Quel plaisir de retrouver Frustration ! Ce sera la cinquième fois en 11 ans que j'en ai l'occasion. Il faut dire que les Parisiens ne délaissent jamais la Bretagne lors de leurs tournées. Cette fois c'est pour honorer la sortie de Our Decisions, leur cinquième Lp, dans les bacs depuis la veille ! Un album somptueux, pas évident à faire, me confiait Pat D, croisé à la pause clope, quelques instants avant, et marqué, entre autre, par une guitare encore plus agressive. Groupe taulier et groupe référence du post punk en France, chaque concert de Frustration est un évènement qui rassemble de plus en plus de monde et cette soirée ne fait pas exception. Le set commence avec Path Of Extinction, le titre qui ouvre l'album. Le jeu de basse sec et régulier de Pat D vient couvrir les chants d'oiseaux qui accompagnaient l'entrée en scène. Transition brutale, froide et fidèle à l'approche frontale du groupe. 

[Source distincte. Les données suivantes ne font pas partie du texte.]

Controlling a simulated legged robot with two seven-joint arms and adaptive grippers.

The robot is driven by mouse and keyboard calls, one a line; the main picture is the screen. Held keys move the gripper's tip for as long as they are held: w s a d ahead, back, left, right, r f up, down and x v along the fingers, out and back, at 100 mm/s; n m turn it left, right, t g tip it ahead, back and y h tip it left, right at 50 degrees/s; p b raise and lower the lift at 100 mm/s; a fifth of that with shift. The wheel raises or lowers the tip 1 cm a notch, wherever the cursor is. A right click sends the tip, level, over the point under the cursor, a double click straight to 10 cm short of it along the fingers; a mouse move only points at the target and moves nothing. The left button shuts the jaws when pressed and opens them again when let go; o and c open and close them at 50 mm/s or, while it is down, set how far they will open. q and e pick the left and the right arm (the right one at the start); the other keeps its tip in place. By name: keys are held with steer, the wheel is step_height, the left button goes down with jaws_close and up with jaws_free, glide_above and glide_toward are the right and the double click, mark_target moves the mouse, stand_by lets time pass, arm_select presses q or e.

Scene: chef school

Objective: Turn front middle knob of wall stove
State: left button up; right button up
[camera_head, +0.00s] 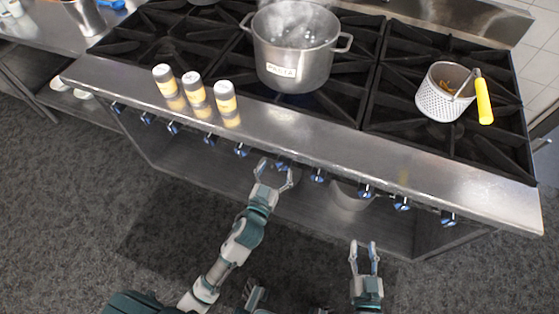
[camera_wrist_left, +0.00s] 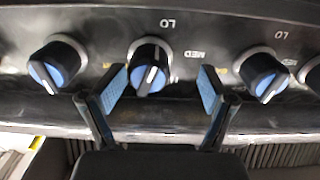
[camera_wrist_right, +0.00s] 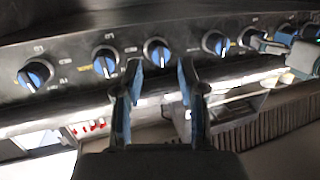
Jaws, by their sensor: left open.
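The wall stove's front panel carries a row of black knobs with blue faces. A middle knob (camera_head: 281,163) sits at my left gripper (camera_head: 273,175), which is open. In the left wrist view this knob (camera_wrist_left: 150,67) lies between the open fingers (camera_wrist_left: 162,88), its pointer line near upright. I see no finger clearly pressing on it. My right gripper (camera_head: 364,251) is open and empty, low in front of the stove and apart from it. In the right wrist view, its fingers (camera_wrist_right: 160,80) are parted below another knob (camera_wrist_right: 157,51).
A steaming steel pot (camera_head: 294,50) stands on the burners. Three shakers (camera_head: 196,90) stand on the front ledge. A perforated basket (camera_head: 443,95) with a yellow handle is at right. Neighbouring knobs (camera_wrist_left: 58,65) and (camera_wrist_left: 263,75) flank the middle one. Carpet before the stove is clear.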

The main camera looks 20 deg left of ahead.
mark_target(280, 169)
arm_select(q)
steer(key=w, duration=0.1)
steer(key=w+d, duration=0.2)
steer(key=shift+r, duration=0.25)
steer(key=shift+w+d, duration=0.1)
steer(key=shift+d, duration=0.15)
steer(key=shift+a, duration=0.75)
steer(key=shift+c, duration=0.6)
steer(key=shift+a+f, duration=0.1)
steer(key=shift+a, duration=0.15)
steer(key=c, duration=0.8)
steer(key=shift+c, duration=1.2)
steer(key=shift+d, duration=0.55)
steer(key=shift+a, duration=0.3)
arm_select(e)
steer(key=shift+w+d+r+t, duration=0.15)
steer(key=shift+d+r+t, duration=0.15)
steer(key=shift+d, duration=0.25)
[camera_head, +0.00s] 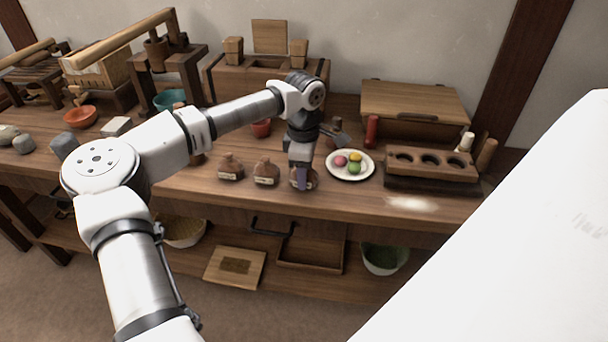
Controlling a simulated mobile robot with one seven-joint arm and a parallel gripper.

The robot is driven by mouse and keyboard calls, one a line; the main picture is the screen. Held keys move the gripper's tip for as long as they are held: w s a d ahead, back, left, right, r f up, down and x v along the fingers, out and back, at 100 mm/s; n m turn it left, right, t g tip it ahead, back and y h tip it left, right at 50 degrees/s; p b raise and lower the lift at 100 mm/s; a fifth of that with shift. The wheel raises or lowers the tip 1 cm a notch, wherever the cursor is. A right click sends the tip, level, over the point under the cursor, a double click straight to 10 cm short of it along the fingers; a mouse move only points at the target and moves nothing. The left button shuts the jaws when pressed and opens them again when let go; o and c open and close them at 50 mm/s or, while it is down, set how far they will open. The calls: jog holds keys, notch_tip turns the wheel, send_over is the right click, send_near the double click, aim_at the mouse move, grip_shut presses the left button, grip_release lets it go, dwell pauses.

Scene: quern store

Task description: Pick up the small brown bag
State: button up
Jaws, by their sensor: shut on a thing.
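Three small brown bags with pale labels stand in a row near the table's front edge: a left one (231,167), a middle one (266,172) and a right one (312,179). My gripper (302,180) points down over the right bag and is shut on it, covering much of that bag. The right bag appears to be at table height; I cannot tell if it touches the tabletop. The left and middle bags stand free of my gripper.
A white plate (334,171) with colored round sweets lies just right of my gripper. A wooden holder (432,163) with round holes and a lidded box (415,102) stand further right. A red cylinder (371,130) stands behind the plate. Tools and bowls fill the left.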

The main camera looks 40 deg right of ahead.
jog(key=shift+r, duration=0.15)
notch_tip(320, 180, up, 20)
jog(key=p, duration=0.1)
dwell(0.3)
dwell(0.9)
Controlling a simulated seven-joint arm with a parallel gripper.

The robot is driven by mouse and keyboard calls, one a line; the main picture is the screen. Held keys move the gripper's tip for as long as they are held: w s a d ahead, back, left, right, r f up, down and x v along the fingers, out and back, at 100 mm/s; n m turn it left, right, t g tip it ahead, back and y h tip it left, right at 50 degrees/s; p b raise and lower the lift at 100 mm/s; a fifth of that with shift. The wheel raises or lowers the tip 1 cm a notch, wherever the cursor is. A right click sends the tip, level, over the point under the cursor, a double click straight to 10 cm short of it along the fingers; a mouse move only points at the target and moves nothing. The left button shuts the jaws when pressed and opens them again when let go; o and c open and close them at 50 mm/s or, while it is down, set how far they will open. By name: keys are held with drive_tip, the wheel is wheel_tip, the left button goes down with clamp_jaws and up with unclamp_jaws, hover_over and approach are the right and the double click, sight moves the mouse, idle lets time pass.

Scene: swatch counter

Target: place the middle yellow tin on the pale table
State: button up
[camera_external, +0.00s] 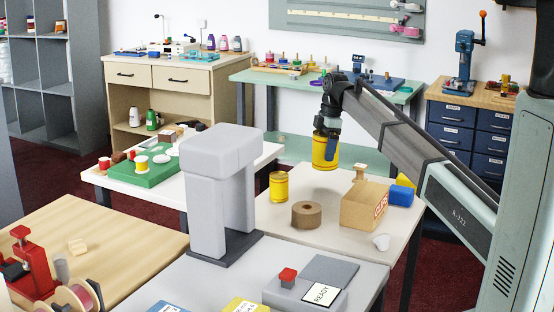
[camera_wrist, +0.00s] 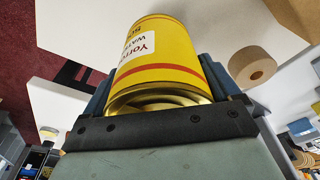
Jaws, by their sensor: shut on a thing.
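My gripper (camera_external: 328,118) is shut on a yellow tin (camera_external: 325,152), held upright over the back of the pale table (camera_external: 270,237). In the wrist view the tin (camera_wrist: 160,50) fills the middle, between the two dark fingers, with a red band and a white label showing. A gap between the tin's base and the table is hard to judge. A second yellow tin (camera_external: 279,187) stands on the pale table, left of and nearer than the held one. A third yellow tin cannot be made out clearly.
Bare tabletop shows between the tins and in front of the tape roll.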

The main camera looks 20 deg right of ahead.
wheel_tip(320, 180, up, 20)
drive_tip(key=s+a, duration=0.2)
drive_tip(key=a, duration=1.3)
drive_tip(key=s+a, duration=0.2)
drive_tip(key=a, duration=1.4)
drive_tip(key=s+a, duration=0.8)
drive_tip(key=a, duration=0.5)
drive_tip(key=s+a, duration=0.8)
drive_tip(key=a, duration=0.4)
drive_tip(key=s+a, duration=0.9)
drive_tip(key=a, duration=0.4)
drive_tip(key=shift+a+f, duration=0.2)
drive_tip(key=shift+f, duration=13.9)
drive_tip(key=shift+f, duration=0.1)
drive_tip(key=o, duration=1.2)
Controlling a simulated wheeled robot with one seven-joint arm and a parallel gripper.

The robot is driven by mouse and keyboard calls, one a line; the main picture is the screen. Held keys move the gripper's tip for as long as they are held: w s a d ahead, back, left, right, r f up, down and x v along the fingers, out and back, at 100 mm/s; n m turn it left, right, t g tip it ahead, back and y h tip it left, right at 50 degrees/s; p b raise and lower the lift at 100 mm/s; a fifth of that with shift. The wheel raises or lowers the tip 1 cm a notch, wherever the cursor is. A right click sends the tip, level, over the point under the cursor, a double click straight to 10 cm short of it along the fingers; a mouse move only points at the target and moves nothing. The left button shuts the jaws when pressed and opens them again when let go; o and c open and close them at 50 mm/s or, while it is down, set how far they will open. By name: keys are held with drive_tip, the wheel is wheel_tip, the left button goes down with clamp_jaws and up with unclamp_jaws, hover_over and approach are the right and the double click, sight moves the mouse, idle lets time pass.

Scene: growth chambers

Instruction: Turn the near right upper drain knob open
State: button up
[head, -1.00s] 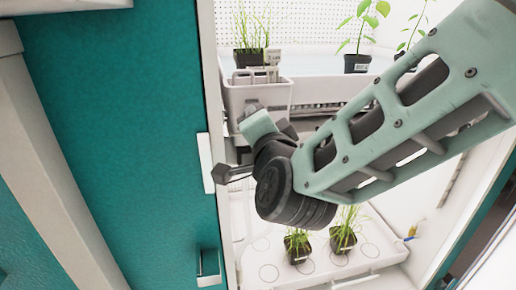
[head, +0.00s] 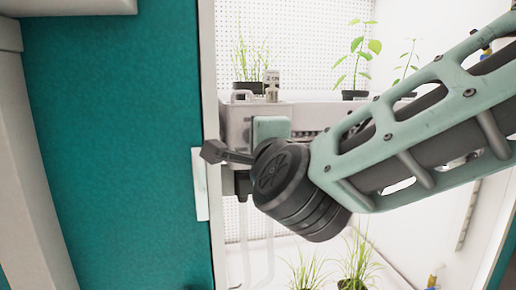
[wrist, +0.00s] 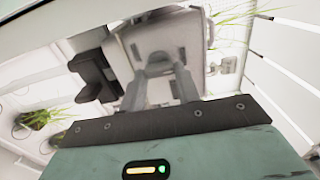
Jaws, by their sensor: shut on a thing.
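In the head view my gripper (head: 269,131) is in front of the white box (head: 237,122) at the near end of the upper tray. Its fingertips and the knob are hidden there behind the gripper's body and wrist.
A dark block (wrist: 95,76) sits left of the box in the wrist view. A teal door (head: 115,150) with a white edge stands close left in the head view. Potted seedlings (head: 355,94) stand above, and grassy plants (head: 358,268) below. Small yellow-and-blue fittings (head: 487,48) are on the right wall.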

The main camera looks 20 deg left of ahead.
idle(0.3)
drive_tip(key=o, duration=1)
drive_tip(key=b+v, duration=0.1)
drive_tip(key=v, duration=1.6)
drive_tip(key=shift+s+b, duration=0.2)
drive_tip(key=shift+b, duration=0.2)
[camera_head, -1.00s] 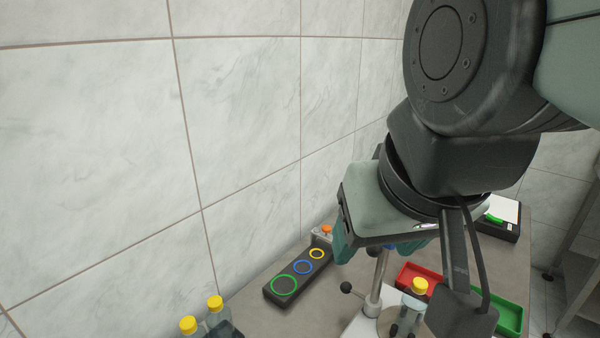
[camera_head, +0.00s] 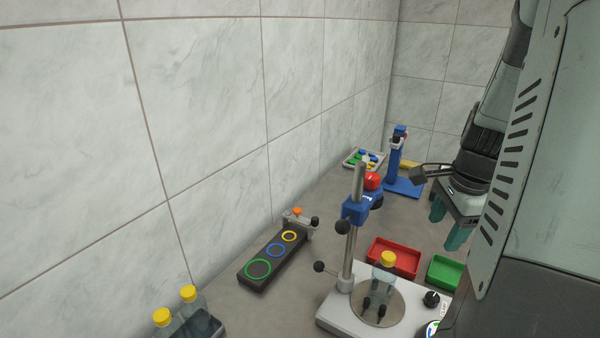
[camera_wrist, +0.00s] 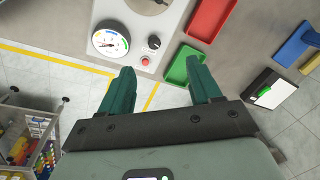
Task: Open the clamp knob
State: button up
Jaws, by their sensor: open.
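A press-like stand with a pale base plate (camera_head: 335,316) stands on the table. A black knob (camera_head: 431,298) sits at its right front; it also shows in the wrist view (camera_wrist: 154,42) beside a red button (camera_wrist: 146,61) and a round gauge (camera_wrist: 110,40). A second black knob (camera_head: 342,227) is on the blue block on the pole; I cannot tell for certain which is the clamp knob. A yellow-capped bottle (camera_head: 387,260) stands on the round disc. My gripper (camera_head: 447,222) (camera_wrist: 163,75) is open and empty, above and apart from the base.
A red tray (camera_head: 395,257) and a green tray (camera_head: 446,272) lie right of the stand. A dark feeder block with coloured rings (camera_head: 266,259) is at the left. A blue stand (camera_head: 395,165) is behind. Two yellow-capped bottles (camera_head: 188,300) are at the front left.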

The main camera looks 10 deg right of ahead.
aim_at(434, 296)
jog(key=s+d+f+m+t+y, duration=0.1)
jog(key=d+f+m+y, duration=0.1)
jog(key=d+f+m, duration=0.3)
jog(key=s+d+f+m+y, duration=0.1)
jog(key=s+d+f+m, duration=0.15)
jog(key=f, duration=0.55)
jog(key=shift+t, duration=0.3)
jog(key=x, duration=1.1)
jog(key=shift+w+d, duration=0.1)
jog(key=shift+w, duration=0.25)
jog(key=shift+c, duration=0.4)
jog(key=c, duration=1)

Après l'excellent State Of Alert, second morceau du dernier album, Frustration se lance dans une série de titres plus anciens dont It's Gonna Be The Same, Pepper Spray, Le Grand Soir et Excess. Il fait au moins 35°C dans la salle, pourtant Nicus à la guitare est emmitouflé dans son parka à capuche, foulard autour du cou. Fabrice au chant, regard droit, ton grave, phrasé autoritaire à la Jason Williamson (chanteur des Sleaford Mods), scrute devant lui le public qui bouillonne toujours un peu plus à chaque riff de Nicus. Mark à la batterie est impeccable, en retrait c'est lui qui donne le tempo, puissant sans pour autant, prendre le dessus sur les autres membres du groupe. Fred Campo au synthé est toujours aussi impressionnant de zenitude, pourtant l'aspect glaçant et anxiogène de certains titres du groupe, c'est lui sans aucun doute ! L'intro basse de Pat D sur Catching Your Eye est saisissante, le lascar a du jus, jongle entre concentration et provoc' et prend un malin plaisir à interagir avec le public. Dans la salle, c'est le feu, les slams s'enchaînent, les fringues et les gobelets volent sur la scène et une bonne partie des mecs sont torses nus à pogoter. Grosse ambiance !

 


Autre nouveau morceau savoureux joué ce soir : Riptide, à mi chemin entre Killing Joke et Depeche Mode. Moins speed que The Drawback ou Nowadays, joués juste après, mais l'un des meilleurs titres de la soirée à mon sens. Le set se termine avec Your Body, la salle est moite de chaleur et de transpiration, le groupe ne nous fait pas attendre longtemps et reviens donner le coup de grâce avec une salve de quatre titres imparables : Dreams, Laws, Rights And Duties suivi de Too Many Questions, Blind et enfin We Have Some...Marvin de Structures les rejoint sur scène et prend la basse, Fred Campo se jette dans la foule tandis que les Mary Bell au balcon dansent sur ces ultimes notes de Frustration à l'Echonova. Je retrouve, quelques minutes après, Pat D au merch, épuisé, trempé de sueur et qui me confie tout essoufflé "Super concert !" 
Sentiment partagé à 100%



Jérôme

mardi 26 mars 2024

NITS @ Le Trianon, 22 mars 2024 - Paris

50 ans de carrière pour les NITS ! L'évènement justifiait amplement le déplacement à Paris pour revoir Henk, Robert Jan et Rob se produire dans l'écrin du Trianon. Au fil des décennies, ils sont restés d'une élégance folle, de leurs compos jusque dans le graphisme de leurs œuvres, en passant par la syntaxe des chansons ou des titres d'albums. Jamais vraiment dans l'air du temp, le groupe néerlandais n'a pas eu le succès commercial qu'il mérite, pourtant les puristes s'accordent à dire que les NITS sont surement les plus légitimes héritiers des Beatles tant leur compositions sont créatives, éclatantes et toujours finement travaillées. Artistes complets et intelligents, les Nits sont bel et bien l'un des trésors les mieux gardés de la pop, pour reprendre une formule qui leur sied parfaitement. 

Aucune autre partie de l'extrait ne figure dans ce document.